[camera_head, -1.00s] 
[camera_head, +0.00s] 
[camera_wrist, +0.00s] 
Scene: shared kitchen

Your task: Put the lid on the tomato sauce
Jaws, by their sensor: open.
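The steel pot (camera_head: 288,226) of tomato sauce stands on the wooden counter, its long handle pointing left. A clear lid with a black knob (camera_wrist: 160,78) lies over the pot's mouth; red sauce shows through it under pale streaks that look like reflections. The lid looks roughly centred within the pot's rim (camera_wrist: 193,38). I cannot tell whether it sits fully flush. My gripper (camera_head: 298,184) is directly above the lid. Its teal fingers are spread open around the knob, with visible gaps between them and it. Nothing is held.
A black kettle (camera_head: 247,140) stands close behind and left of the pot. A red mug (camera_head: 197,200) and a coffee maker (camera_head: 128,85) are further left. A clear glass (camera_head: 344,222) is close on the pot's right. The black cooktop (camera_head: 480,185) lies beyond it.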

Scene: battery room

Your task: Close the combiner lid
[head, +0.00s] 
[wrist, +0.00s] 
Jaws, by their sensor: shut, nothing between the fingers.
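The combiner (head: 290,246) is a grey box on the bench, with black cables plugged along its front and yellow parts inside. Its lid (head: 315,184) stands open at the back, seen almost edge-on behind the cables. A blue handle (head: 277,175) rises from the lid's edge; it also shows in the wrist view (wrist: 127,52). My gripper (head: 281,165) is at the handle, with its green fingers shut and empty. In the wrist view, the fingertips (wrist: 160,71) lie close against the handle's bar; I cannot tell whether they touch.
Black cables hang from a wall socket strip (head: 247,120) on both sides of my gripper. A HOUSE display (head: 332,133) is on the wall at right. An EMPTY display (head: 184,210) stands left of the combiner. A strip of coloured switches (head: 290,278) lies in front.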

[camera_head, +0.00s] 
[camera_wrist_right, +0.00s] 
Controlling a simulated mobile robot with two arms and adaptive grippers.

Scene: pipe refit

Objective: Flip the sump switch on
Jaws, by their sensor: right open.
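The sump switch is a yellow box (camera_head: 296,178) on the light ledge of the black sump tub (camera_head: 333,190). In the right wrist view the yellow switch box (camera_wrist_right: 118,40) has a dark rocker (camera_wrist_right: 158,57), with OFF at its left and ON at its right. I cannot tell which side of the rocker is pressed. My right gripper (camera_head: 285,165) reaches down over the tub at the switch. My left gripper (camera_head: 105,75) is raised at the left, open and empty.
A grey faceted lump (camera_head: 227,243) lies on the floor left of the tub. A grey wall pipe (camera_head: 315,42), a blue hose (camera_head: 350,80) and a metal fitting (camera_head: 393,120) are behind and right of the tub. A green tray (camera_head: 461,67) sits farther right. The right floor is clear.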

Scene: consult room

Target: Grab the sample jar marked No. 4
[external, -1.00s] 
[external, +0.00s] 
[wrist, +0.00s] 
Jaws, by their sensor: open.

◆ ◆ ◆

### SHORT TASK
Only the lines from the beginning of the material above through the line with "Your task: Put the lid on the tomato sauce" are wanted; extract them exactly.

### EXERCISE RESPONSE
[camera_head, -1.00s] 
[camera_head, +0.00s] 
[camera_wrist, +0.00s] 
Scene: shared kitchen

Your task: Put the lid on the tomato sauce

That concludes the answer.